Reproduce the listing below in its entirety. Change nothing.

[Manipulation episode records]
════
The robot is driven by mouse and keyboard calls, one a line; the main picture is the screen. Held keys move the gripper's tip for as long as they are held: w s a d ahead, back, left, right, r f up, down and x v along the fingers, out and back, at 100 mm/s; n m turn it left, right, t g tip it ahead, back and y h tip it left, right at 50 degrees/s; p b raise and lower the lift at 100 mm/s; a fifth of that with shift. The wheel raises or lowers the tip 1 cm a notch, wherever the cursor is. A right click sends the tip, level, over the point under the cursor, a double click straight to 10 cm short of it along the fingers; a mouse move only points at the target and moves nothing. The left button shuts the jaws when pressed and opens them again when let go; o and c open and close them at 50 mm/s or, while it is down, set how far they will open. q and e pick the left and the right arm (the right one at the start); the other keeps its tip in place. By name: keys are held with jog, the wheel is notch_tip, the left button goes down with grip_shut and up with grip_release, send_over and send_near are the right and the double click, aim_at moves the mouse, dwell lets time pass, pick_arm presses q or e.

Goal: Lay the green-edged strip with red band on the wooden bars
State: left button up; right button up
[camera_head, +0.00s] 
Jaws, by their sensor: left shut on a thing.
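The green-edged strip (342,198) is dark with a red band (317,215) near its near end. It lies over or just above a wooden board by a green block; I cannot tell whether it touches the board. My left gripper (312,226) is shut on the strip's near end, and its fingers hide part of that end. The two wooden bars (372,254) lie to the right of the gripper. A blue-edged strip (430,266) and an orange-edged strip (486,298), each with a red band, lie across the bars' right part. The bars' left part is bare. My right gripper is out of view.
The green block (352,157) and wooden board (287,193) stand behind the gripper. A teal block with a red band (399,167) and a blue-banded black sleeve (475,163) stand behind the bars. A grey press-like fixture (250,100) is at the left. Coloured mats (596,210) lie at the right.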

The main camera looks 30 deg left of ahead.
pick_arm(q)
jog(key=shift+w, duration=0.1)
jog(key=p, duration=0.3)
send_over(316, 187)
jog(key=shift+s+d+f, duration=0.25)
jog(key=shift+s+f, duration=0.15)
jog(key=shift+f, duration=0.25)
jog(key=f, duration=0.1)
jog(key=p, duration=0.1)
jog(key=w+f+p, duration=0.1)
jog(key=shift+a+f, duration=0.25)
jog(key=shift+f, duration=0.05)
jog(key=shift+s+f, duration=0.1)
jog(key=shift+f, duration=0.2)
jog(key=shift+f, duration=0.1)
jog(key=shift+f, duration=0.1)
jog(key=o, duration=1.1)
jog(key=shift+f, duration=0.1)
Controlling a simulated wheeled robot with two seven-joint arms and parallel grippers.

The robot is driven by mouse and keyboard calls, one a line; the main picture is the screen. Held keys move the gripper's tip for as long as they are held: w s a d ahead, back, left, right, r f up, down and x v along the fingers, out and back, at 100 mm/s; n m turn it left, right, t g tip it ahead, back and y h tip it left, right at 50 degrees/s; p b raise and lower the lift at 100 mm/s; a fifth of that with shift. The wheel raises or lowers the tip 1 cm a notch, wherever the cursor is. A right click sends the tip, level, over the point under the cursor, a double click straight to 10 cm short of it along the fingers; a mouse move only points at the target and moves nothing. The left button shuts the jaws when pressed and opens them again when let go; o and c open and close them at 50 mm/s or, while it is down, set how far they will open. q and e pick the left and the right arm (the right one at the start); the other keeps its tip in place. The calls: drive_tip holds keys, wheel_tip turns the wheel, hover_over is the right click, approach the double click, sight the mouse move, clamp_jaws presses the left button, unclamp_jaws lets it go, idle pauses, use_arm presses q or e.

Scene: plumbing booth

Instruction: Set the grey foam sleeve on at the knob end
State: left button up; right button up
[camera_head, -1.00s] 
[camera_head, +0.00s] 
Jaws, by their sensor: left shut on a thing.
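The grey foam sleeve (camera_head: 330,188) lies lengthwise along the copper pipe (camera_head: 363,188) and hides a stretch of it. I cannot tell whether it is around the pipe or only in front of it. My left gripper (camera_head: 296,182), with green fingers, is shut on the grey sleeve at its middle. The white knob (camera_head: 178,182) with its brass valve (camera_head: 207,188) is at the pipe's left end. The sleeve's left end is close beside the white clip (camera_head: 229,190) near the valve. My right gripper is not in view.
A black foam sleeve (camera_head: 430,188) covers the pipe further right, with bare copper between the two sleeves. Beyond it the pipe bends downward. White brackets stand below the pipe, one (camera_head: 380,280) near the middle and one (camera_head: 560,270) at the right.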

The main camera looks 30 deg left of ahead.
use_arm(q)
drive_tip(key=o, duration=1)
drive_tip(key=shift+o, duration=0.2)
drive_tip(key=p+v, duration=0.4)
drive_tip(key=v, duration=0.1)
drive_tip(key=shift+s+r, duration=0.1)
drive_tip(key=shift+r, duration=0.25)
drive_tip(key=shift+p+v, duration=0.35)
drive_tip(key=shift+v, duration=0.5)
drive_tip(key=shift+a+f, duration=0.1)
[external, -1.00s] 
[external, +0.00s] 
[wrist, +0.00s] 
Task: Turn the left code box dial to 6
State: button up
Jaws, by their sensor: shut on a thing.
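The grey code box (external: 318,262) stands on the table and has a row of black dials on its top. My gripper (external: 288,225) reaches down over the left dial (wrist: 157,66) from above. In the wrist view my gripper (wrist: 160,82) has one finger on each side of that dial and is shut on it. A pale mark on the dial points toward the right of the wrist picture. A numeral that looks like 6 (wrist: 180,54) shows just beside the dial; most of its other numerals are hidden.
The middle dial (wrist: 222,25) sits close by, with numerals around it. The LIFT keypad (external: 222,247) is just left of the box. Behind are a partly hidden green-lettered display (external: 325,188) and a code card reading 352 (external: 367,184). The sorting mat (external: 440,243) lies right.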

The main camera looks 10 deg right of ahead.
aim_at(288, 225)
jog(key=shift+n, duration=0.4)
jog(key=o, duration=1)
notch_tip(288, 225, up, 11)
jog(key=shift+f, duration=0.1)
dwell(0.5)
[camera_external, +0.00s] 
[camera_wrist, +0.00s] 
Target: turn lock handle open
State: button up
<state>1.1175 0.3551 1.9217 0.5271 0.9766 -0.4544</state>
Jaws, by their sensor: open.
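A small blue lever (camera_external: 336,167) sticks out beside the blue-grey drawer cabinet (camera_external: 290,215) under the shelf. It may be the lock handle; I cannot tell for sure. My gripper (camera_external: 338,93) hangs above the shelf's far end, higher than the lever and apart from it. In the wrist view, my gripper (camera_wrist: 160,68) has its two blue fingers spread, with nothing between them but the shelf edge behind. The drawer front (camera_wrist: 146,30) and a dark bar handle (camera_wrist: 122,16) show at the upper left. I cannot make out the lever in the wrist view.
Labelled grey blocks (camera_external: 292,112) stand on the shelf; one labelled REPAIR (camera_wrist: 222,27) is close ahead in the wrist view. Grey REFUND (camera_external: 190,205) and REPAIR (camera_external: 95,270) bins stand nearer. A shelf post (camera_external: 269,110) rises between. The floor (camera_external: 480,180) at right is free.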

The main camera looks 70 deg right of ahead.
════
Full solution:
The robot is driven by mouse and keyboard calls, one a line; the main picture is the screen. Held keys move the gripper's tip for as long as they are held: w s a d ahead, back, left, right, r f up, down and x v along the fingers, out and back, at 100 mm/s; n m turn it left, right, t g tip it ahead, back and y h tip it left, right at 50 degrees/s; p b raise and lower the lift at 100 mm/s; a fifth of that with shift. The wheel raises or lowers the tip 1 cm a notch, wherever the cursor is. A right click sends the tip, level, over the point under the cursor, a double click straight to 10 cm short of it along the fingers; a mouse move only points at the target and moves nothing. The left button shuts the jaws when pressed and opens them again when let go; o and c open and close them at 50 mm/s or, while it is down, set how far they will open. q and e pick the left and the right arm (the right one at the start); the other keeps its tip in place. By name: keys are held with jog, the wheel is notch_tip, the left button goes down with grip_shut and up with grip_release, send_over and send_near are the right and the double click, aim_at moves the mouse, dwell lets time pass, pick_arm presses q or e.

Goal: Lay the green-edged strip with red band on the wooden bars
State: left button up; right button up
[camera_head, +0.00s] 
Jaws, by their sensor: left shut on a thing.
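The green-edged strip (342,198) is dark with a red band (317,215) near its near end. It lies over or just above a wooden board by a green block; I cannot tell whether it touches the board. My left gripper (312,226) is shut on the strip's near end, and its fingers hide part of that end. The two wooden bars (372,254) lie to the right of the gripper. A blue-edged strip (430,266) and an orange-edged strip (486,298), each with a red band, lie across the bars' right part. The bars' left part is bare. My right gripper is out of view.
The green block (352,157) and wooden board (287,193) stand behind the gripper. A teal block with a red band (399,167) and a blue-banded black sleeve (475,163) stand behind the bars. A grey press-like fixture (250,100) is at the left. Coloured mats (596,210) lie at the right.

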The main camera looks 30 deg left of ahead.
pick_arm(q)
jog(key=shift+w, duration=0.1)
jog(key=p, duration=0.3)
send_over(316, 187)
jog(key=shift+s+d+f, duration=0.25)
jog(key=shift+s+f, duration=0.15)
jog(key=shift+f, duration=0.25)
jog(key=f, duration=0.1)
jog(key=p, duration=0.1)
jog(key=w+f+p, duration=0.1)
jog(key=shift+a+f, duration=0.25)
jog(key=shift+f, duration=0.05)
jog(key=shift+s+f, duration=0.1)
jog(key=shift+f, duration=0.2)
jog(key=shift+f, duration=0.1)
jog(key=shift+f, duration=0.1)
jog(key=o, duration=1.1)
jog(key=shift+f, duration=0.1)
Controlling a simulated wheeled robot with two seven-joint arms and parallel grippers.

The robot is driven by mouse and keyboard calls, one a line; the main picture is the screen. Held keys move the gripper's tip for as long as they are held: w s a d ahead, back, left, right, r f up, down and x v along the fingers, out and back, at 100 mm/s; n m turn it left, right, t g tip it ahead, back and y h tip it left, right at 50 degrees/s; p b raise and lower the lift at 100 mm/s; a fifth of that with shift. The wheel raises or lowers the tip 1 cm a notch, wherever the cursor is. A right click sends the tip, level, over the point under the cursor, a double click straight to 10 cm short of it along the fingers; a mouse move only points at the target and moves nothing. The left button shuts the jaws when pressed and opens them again when let go; o and c open and close them at 50 mm/s or, while it is down, set how far they will open. q and e pick the left and the right arm (the right one at the start); the other keeps its tip in place. The calls: drive_tip holds keys, wheel_tip turns the wheel, hover_over is the right click, approach the double click, sight the mouse move, clamp_jaws presses the left button, unclamp_jaws lets it go, idle pauses, use_arm presses q or e.

Scene: plumbing booth

Instruction: Set the grey foam sleeve on at the knob end
State: left button up; right button up
[camera_head, -1.00s] 
[camera_head, +0.00s] 
Jaws, by their sensor: left shut on a thing.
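The grey foam sleeve (camera_head: 330,188) lies lengthwise along the copper pipe (camera_head: 363,188) and hides a stretch of it. I cannot tell whether it is around the pipe or only in front of it. My left gripper (camera_head: 296,182), with green fingers, is shut on the grey sleeve at its middle. The white knob (camera_head: 178,182) with its brass valve (camera_head: 207,188) is at the pipe's left end. The sleeve's left end is close beside the white clip (camera_head: 229,190) near the valve. My right gripper is not in view.
A black foam sleeve (camera_head: 430,188) covers the pipe further right, with bare copper between the two sleeves. Beyond it the pipe bends downward. White brackets stand below the pipe, one (camera_head: 380,280) near the middle and one (camera_head: 560,270) at the right.

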The main camera looks 30 deg left of ahead.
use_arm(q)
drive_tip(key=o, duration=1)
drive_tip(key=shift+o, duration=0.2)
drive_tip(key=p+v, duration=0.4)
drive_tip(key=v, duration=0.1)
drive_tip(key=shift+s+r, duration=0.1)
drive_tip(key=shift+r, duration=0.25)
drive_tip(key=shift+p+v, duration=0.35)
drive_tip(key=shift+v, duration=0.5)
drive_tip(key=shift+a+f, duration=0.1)
[external, -1.00s] 
[external, +0.00s] 
[wrist, +0.00s] 
Task: Turn the left code box dial to 6
State: button up
Jaws, by their sensor: shut on a thing.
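The grey code box (external: 318,262) stands on the table and has a row of black dials on its top. My gripper (external: 288,225) reaches down over the left dial (wrist: 157,66) from above. In the wrist view my gripper (wrist: 160,82) has one finger on each side of that dial and is shut on it. A pale mark on the dial points toward the right of the wrist picture. A numeral that looks like 6 (wrist: 180,54) shows just beside the dial; most of its other numerals are hidden.
The middle dial (wrist: 222,25) sits close by, with numerals around it. The LIFT keypad (external: 222,247) is just left of the box. Behind are a partly hidden green-lettered display (external: 325,188) and a code card reading 352 (external: 367,184). The sorting mat (external: 440,243) lies right.

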The main camera looks 10 deg right of ahead.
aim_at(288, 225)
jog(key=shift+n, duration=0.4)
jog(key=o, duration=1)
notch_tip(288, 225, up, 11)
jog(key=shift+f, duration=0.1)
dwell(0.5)
[camera_external, +0.00s] 
[camera_wrist, +0.00s] 
Target: turn lock handle open
State: button up
<state>1.1175 0.3551 1.9217 0.5271 0.9766 -0.4544</state>
Jaws, by their sensor: open.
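A small blue lever (camera_external: 336,167) sticks out beside the blue-grey drawer cabinet (camera_external: 290,215) under the shelf. It may be the lock handle; I cannot tell for sure. My gripper (camera_external: 338,93) hangs above the shelf's far end, higher than the lever and apart from it. In the wrist view, my gripper (camera_wrist: 160,68) has its two blue fingers spread, with nothing between them but the shelf edge behind. The drawer front (camera_wrist: 146,30) and a dark bar handle (camera_wrist: 122,16) show at the upper left. I cannot make out the lever in the wrist view.
Labelled grey blocks (camera_external: 292,112) stand on the shelf; one labelled REPAIR (camera_wrist: 222,27) is close ahead in the wrist view. Grey REFUND (camera_external: 190,205) and REPAIR (camera_external: 95,270) bins stand nearer. A shelf post (camera_external: 269,110) rises between. The floor (camera_external: 480,180) at right is free.

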The main camera looks 70 deg right of ahead.

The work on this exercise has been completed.